Getting a rise out of them
Anti-Trump activists have ambitious goals, such as defeating Republicans like Paulsen and laying the groundwork to take back Congress.
The Tea Party they are emulating ultimately ended Democratic control of Congress, but it was unable to stop Obamacare’s passage. Democratic-aligned activists hope they can do more to block specific GOP policies in Washington.
For now, though, the Trump administration and 115th Congress are only a few weeks old, and making elected officials squirm is a desirable — and achievable enough — objective for the nascent movement.
Even if Paulsen doesn’t hold a public forum, Nancy McRae, a marketing consultant who lives in Excelsior, wants to make life as uncomfortable as possible for the congressman.

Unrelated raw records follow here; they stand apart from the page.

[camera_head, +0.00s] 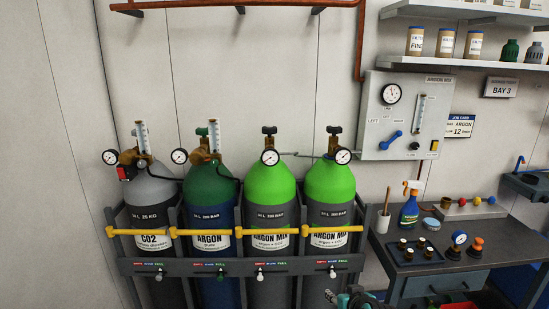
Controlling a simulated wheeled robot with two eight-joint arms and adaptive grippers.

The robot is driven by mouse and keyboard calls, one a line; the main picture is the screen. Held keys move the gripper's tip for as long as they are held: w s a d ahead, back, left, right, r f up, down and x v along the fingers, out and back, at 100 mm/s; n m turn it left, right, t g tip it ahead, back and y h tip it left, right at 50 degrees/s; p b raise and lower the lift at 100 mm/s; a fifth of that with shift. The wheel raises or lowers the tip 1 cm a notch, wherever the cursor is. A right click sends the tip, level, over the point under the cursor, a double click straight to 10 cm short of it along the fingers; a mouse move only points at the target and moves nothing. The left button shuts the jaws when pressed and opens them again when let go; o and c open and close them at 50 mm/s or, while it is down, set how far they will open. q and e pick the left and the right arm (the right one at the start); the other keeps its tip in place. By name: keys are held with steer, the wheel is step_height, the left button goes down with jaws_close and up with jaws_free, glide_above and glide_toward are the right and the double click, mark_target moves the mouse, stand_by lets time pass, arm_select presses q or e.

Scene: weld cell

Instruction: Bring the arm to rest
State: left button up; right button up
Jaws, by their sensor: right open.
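My right gripper (350,298) shows only in part at the bottom edge of the head view, right of centre. It is a small dark and teal shape in front of the cylinder rack, apart from the valves and the wall panel. Its fingers look open, and I see nothing held in it. My left gripper and left arm are outside the view.
A rack (240,266) holds a grey CO2 cylinder (150,187), a dark green argon cylinder (210,185) and two bright green argon mix cylinders. Yellow bars cross them. Right are a wall panel (408,115) and a bench (480,235) with a spray bottle (409,212) and fittings.

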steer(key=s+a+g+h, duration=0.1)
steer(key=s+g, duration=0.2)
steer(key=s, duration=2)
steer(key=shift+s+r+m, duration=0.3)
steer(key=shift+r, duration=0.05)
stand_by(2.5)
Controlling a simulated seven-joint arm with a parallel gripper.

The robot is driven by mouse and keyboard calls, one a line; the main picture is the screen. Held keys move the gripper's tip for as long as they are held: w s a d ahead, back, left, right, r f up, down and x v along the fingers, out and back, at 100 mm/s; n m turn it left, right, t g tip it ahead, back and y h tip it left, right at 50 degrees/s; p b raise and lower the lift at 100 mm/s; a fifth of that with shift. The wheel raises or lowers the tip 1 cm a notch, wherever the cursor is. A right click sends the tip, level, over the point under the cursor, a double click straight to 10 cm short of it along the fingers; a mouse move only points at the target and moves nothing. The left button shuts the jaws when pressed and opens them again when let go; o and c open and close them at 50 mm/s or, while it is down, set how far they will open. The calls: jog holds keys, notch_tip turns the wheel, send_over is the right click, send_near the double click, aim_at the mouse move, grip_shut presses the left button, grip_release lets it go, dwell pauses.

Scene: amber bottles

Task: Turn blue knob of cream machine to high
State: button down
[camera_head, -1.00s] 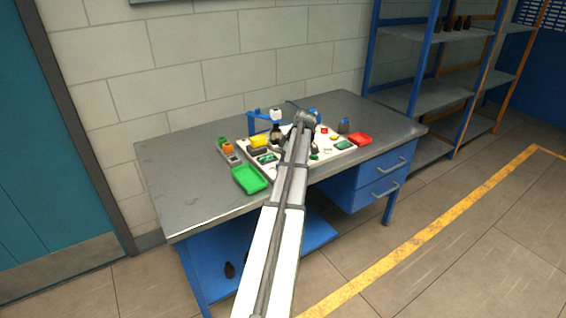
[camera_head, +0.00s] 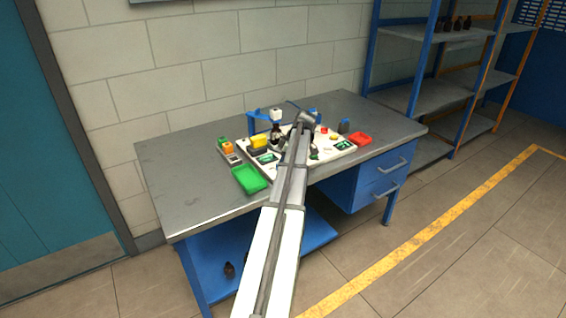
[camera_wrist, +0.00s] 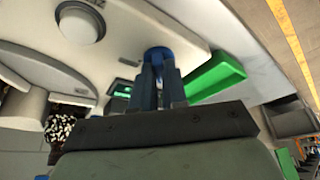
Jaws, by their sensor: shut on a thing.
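The cream machine (camera_wrist: 190,25) fills the upper part of the wrist view, with its pale face close to my gripper. The blue knob (camera_wrist: 158,53) sticks out from that face. My gripper (camera_wrist: 159,78) is shut on the blue knob, with one dark blue finger on each side of it. The fingers cover part of the knob, and I cannot read its setting. In the head view my arm hides the knob and the gripper's fingers. The machine's pale base (camera_head: 338,153) shows on the bench beside my arm.
A green tray (camera_head: 250,180) sits left of the machine on the grey bench (camera_head: 195,185); it also shows beside the fingers in the wrist view (camera_wrist: 216,76). A red tray (camera_head: 360,139) is to the right. An amber bottle (camera_head: 275,131) stands by the arm. The bench's left end is clear.

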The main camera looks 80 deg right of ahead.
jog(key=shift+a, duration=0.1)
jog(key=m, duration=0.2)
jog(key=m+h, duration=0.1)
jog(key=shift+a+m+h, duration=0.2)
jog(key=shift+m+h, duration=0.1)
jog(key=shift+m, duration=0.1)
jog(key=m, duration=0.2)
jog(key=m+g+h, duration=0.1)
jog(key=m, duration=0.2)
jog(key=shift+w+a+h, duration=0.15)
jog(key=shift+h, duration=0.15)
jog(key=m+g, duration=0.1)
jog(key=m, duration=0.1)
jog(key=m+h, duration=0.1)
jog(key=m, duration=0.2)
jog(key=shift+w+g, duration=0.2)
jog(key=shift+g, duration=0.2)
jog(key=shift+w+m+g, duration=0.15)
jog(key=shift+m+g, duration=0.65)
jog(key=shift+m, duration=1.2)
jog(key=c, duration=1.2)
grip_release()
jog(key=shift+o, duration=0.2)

She is new to activism, but in the past few weeks, she has called Paulsen’s office several times to register her concern over GOP plans to dismantle the Affordable Care Act, among other things.
McRae said she hopes “Paulsen never for one day feels comfortable that he’s got this sewn up in his district.” If he refuses an open town hall, she said she’ll help put a cardboard cut-out of Paulsen front of his office. “That might get a rise out of him.”
Getting involved is bittersweet for these new activists, though: there’s no small amount of guilt that it took Trump’s ascension to the presidency to get them in the street and on the phone.
“It’s a shame we weren’t more vocal before the election,” Joy Stroup said. “We’re at where we are because we weren’t vocal.”
“So many people were so divided, people stopped talking about it because it was ruining relationships,” she said. “I think it would have been worth ruining a few relationships to not have Trump in office.”